Pitt professor chosen editor in chief of Grove Music Program

By Niki Walters

Pitt professor Deane Root “couldn’t believe it” when he found out he would become editor… Pitt professor Deane Root “couldn’t believe it” when he found out he would become editor in chief of one of the world’s largest collections of music reference works.

“It’s the world standard for what’s important in our field,” he said of the Oxford University Press’ Grove Music Program, which he’s now editing.

The Grove Music Program, which has both print and online versions, provides reference material about music. Based on a classic Victorian work called “The Dictionary of Music and Musicians,” the Grove Music Program contains more than 60,000 articles that range from short artist biographies to long articles on countries and famous composers.

It also prints books like “The New Grove Dictionary of Musical Instruments” and “The New Grove Dictionary of American Music,” which it’s currently updating.

As editor in chief, Root will help decide the new subject areas that the publications should include, supervise revisions and updates and recommend scholars to serve as reviewers or editors for Grove’s projects.

Amber Fischer, senior editor of Grove Music and Oxford Music Online, said Oxford University Press selected Root for the position because the company was looking for someone who was active in the academic field.

“He sort of covers all of the different bases and people we are trying to serve — librarians, students and scholars,” Fischer said.

Fischer said Root came highly recommended by an advisory panel of music scholars representing different associations and societies in musicology and music theory. The press contacted the president of the American Musicological Society, among other organizations, for recommendations.

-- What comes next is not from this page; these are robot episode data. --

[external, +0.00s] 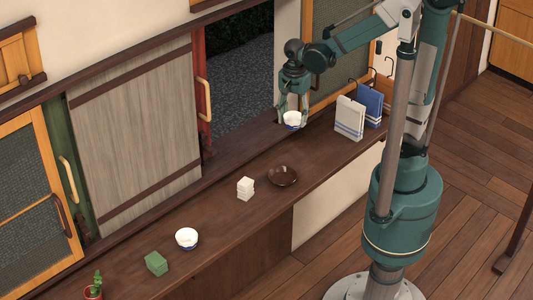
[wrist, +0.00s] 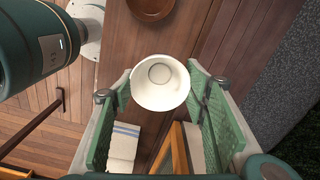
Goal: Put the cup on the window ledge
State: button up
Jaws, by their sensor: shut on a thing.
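A white cup (external: 292,120) with blue marks is between the fingers of my gripper (external: 292,108), at the open gap in the window wall. In the wrist view I look into the empty white cup (wrist: 160,82), and the two green fingers of my gripper (wrist: 160,105) hold it on either side. My gripper is shut on it. The long dark wooden ledge (external: 222,207) runs under the sliding windows. I cannot tell whether the cup's base touches the wood. A similar white and blue bowl (external: 186,238) stands further left on the ledge.
A brown saucer (external: 283,176), stacked white blocks (external: 245,188), a green block (external: 156,263) and a potted cactus (external: 94,287) stand along the ledge. White (external: 350,118) and blue (external: 369,103) hanging bags are right of my gripper. Bare wood lies between the cup and the saucer.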

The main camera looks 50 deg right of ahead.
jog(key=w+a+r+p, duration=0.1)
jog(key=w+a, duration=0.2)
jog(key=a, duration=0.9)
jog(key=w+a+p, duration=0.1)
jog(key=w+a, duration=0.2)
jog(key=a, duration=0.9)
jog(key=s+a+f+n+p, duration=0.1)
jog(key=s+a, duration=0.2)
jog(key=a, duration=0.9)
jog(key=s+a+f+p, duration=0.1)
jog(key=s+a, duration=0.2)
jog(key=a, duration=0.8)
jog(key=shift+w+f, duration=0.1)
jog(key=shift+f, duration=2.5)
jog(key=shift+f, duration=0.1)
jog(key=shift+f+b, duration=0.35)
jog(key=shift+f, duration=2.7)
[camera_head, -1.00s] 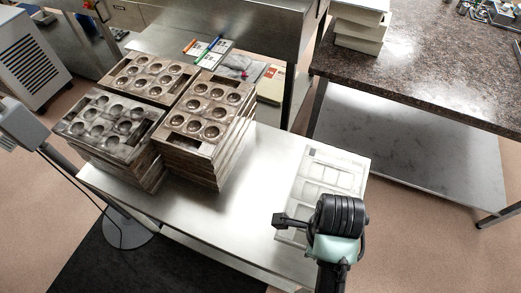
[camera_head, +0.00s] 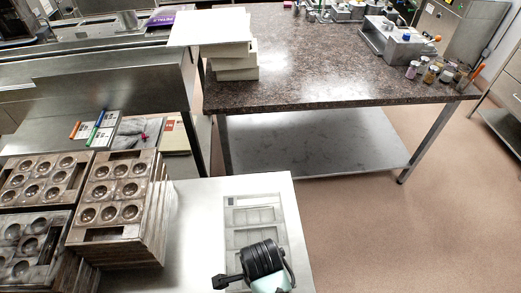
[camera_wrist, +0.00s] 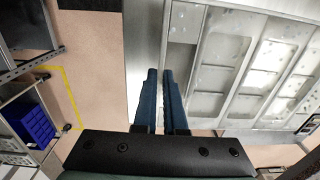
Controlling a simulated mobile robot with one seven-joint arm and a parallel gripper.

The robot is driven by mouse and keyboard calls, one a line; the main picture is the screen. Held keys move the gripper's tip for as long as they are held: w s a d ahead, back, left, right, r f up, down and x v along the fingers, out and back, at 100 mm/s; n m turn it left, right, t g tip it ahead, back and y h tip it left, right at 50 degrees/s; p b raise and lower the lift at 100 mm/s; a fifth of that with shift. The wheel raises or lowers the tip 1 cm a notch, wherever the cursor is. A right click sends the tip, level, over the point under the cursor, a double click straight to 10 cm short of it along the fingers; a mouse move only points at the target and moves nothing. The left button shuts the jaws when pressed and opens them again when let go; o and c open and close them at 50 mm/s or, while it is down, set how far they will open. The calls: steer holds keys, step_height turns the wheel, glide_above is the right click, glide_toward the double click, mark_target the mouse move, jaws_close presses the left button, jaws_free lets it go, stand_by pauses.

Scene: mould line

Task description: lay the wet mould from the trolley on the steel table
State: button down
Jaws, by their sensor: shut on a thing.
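The mould (camera_head: 252,213), pale and translucent with several rectangular cavities, lies flat at the right end of a bright steel top (camera_head: 190,205). Drops show on it in the wrist view (camera_wrist: 222,48). My gripper (camera_wrist: 159,73) has its blue fingers close together at the mould's left rim and is shut on it. In the head view my dark wrist covers the mould's near end, and the fingertips are hidden. I cannot tell whether the mould touches the steel.
Stacks of brown moulds with round cavities (camera_head: 118,190) stand at the left of the steel top. A dark stone-topped table (camera_head: 300,75) behind holds stacked white slabs (camera_head: 235,58). Open floor (camera_head: 400,235) lies to the right. A blue crate (camera_wrist: 30,123) shows in the wrist view.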

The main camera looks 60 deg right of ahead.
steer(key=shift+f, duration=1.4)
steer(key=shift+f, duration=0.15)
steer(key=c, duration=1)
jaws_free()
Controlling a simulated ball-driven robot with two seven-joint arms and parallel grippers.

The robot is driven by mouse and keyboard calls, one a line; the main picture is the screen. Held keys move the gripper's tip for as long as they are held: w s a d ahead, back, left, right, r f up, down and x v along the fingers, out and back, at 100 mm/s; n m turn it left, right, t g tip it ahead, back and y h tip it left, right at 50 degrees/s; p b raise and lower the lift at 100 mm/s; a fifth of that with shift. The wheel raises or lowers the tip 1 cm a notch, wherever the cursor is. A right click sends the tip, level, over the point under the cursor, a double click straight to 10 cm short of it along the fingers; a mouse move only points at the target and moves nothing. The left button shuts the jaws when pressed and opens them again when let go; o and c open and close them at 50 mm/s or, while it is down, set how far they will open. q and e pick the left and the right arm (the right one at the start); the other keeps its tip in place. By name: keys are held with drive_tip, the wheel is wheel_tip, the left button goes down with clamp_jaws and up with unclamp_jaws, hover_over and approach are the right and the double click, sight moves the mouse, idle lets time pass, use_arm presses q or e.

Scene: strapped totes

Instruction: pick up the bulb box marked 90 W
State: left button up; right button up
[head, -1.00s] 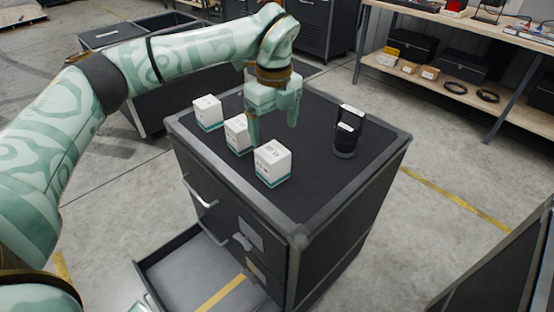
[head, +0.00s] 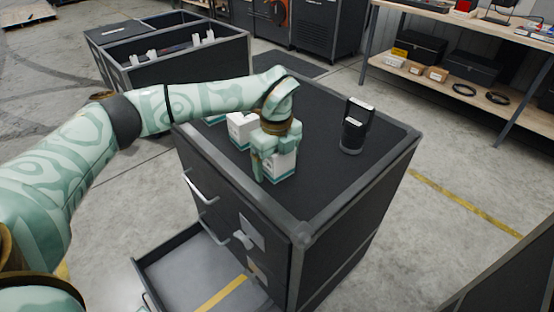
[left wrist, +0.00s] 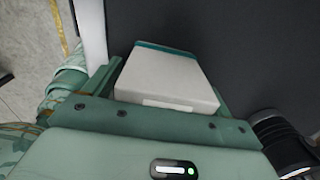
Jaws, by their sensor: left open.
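A white bulb box with a teal band (head: 284,168) stands near the front of the cabinet top. My left gripper (head: 275,166) is over it, pointing down, with its fingers on either side of the box. In the left wrist view the box (left wrist: 165,78) lies between the two open fingers, its top facing the camera. A second white box (head: 241,128) stands just behind, and a third (head: 215,120) is mostly hidden by my left arm. The wattage marks are too small or hidden to read. My right gripper is not in view.
A black device with a loop-shaped top (head: 354,134) stands to the right on the dark cabinet top (head: 340,185). A drawer (head: 190,268) is pulled out at the front. A grey bin (head: 185,65) stands behind, and a workbench (head: 470,70) at the far right.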

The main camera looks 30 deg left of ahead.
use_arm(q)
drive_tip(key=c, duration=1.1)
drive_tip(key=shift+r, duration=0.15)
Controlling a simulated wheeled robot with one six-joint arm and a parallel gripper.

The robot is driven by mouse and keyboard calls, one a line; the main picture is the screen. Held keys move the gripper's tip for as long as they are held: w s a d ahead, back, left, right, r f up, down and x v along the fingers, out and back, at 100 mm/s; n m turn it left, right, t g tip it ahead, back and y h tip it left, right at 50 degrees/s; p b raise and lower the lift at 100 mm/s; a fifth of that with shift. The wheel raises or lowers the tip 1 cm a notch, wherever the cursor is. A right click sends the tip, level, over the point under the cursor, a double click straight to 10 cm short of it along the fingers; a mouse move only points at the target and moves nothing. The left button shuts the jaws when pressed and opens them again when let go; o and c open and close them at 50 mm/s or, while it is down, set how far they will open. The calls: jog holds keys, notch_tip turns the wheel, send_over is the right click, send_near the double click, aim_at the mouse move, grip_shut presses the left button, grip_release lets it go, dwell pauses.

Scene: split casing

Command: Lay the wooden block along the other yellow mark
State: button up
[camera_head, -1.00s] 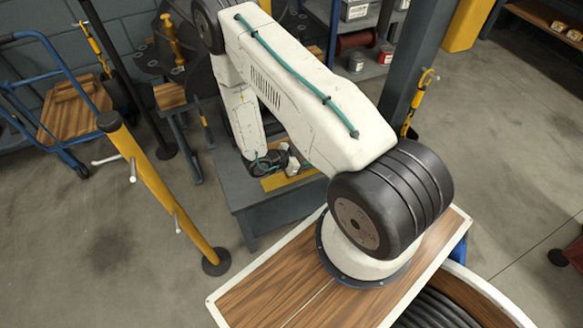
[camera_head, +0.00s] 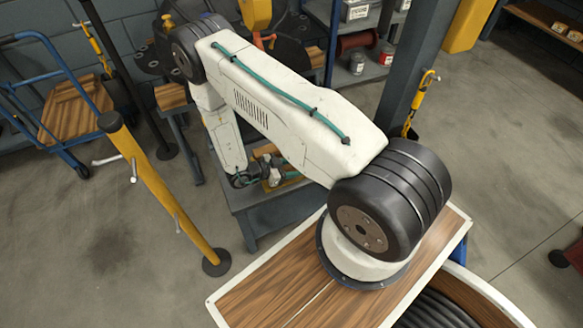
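My gripper (camera_head: 275,174) is small and partly hidden at the end of my white arm, low over the grey workbench (camera_head: 249,203). Its fingers are too small to show whether they are open, shut or holding something. A yellowish strip (camera_head: 288,182) shows beside and below the gripper, and looks like a yellow mark on the bench top. A small tan, wood-coloured piece (camera_head: 264,151) shows just behind the gripper; I cannot tell for sure that it is the wooden block. My arm hides much of the bench top, and I cannot make out a second mark.
A yellow post (camera_head: 160,190) stands left of the bench, with a blue trolley (camera_head: 62,110) beyond it. A dark grey column (camera_head: 412,70) rises to the right. Shelves with cans (camera_head: 357,62) are behind. Open floor lies at left and right.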

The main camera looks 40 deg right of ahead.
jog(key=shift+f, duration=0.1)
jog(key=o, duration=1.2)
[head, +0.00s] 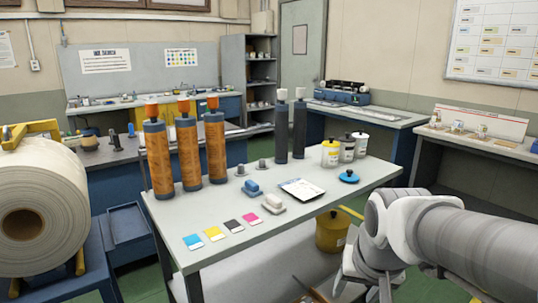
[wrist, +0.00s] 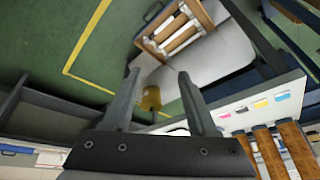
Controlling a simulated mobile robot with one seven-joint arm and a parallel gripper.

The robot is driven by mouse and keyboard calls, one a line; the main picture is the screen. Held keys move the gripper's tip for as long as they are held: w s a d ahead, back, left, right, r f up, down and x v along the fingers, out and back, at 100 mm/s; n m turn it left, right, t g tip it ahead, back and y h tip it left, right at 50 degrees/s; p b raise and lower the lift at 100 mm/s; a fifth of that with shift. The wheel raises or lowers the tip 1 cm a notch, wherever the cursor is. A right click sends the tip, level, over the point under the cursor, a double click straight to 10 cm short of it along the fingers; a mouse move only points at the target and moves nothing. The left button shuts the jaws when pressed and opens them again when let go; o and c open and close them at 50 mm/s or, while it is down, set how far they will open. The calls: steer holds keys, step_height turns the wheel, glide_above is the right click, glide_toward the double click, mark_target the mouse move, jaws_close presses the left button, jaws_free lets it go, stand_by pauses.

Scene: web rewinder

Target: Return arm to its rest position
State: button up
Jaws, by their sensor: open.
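My arm comes in from the right edge of the head view, bent at a pale joint in front of the table's right end. My gripper (head: 368,292) hangs at the bottom of the head view, partly cut off by the frame edge. In the wrist view its two dark fingers stand apart, and my gripper (wrist: 158,74) is open with nothing between the fingertips. It is apart from the work table (head: 330,206), off its near right side.
The table holds orange-brown rollers (head: 160,158), dark rollers (head: 299,130), white jars (head: 331,153), a blue lid (head: 348,176) and colour cards (head: 232,225). A large paper roll (head: 40,205) is at left. Green floor shows in the wrist view.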

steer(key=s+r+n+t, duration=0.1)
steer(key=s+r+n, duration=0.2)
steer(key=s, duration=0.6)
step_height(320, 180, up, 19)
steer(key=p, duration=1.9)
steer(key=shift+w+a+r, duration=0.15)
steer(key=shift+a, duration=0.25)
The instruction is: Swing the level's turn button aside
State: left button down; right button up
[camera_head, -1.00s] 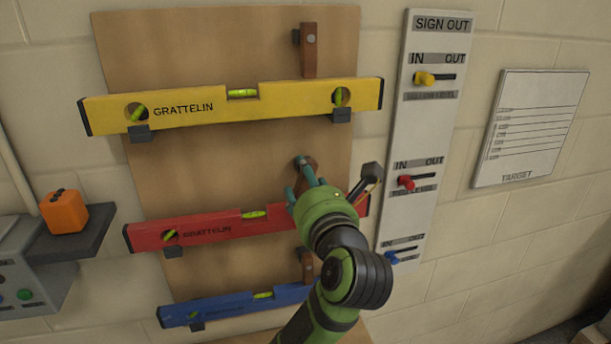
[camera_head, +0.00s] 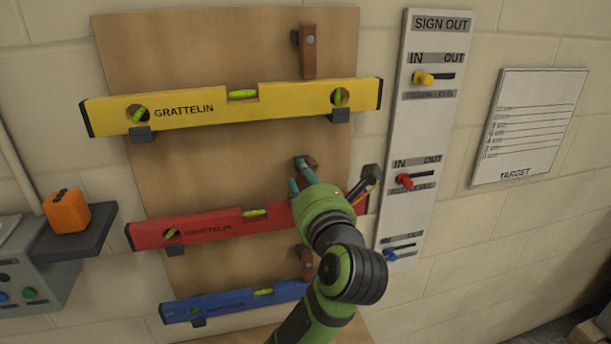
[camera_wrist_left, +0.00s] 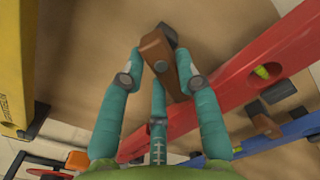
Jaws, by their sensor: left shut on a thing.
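The red level (camera_head: 200,232) lies across the board below the yellow one, its right part hidden by my left arm. Its brown wooden turn button (camera_head: 309,161) is on the board above it, with a dark grey pivot block at its upper end. In the left wrist view the button (camera_wrist_left: 160,56) runs at a slant between my fingers, its lower end close to the red level (camera_wrist_left: 222,100). My left gripper (camera_head: 303,176) is shut on the button, its teal fingers on both sides of it. My right gripper is not in view.
The yellow level (camera_head: 290,98) and blue level (camera_head: 235,304) rest on the board (camera_head: 220,160), with their own turn buttons. The sign-out panel (camera_head: 423,120) stands close right of my arm. An orange object (camera_head: 67,211) sits on a shelf at left.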

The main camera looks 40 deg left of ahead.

Root, who has experience in music editing and librarianship, has been working with Grove for years.

“I kind of grew up working with Grove, because when I was in grad school, one of my first jobs was to work with Grove,” Root said. “It was a great experience. It was like four years of education packed into two — a lot of work, a lot of learning, and it trained me in the business of music reference. Ever since that time, on several occasions when there have been major projects that Grove is doing, I have been asked to be a part of it.”

Root works largely from his office in Pittsburgh, where he hopes to continue to teach.

“I get a lot from the relationship with the students, from what they bring into the classroom,” he said. “I really enjoy the students. They have a lot of energy and creativity, and their experiences and their knowledge inform me.”

Fischer said that was one of the qualities that motivated Oxford University Press to choose Root.

“One of the main benefits of continuing to teach is remaining in touch with the scholarly world, being affiliated with a university and in touch with the students,” Fischer said.

Root’s students say he’s not the stereotypical professor.

He uses Billboard Top 100 songs, from artists like Beyoncé and Taylor Swift, to teach his classes.

“Professor Root really knows what he’s talking about, and it’s obvious that he has a lot of experience,” Michael Pollock, a Pitt senior majoring in business and music, said.

Root said he prefers to listen to opera and orchestral music, as well as some country music when he is driving, but that there is no music in particular that he does not like.

“There’s nothing that I can’t stand. I’m fascinated by all kinds of music,” Root said. “In terms of different styles and different genres, I like to hear it all.”

He also said that he remembers being drawn to music from a very early age and became more so in later years.

“Making music around the piano at home and that kind of stuff, I’ve done a lot of that in my lifetime,” Root said.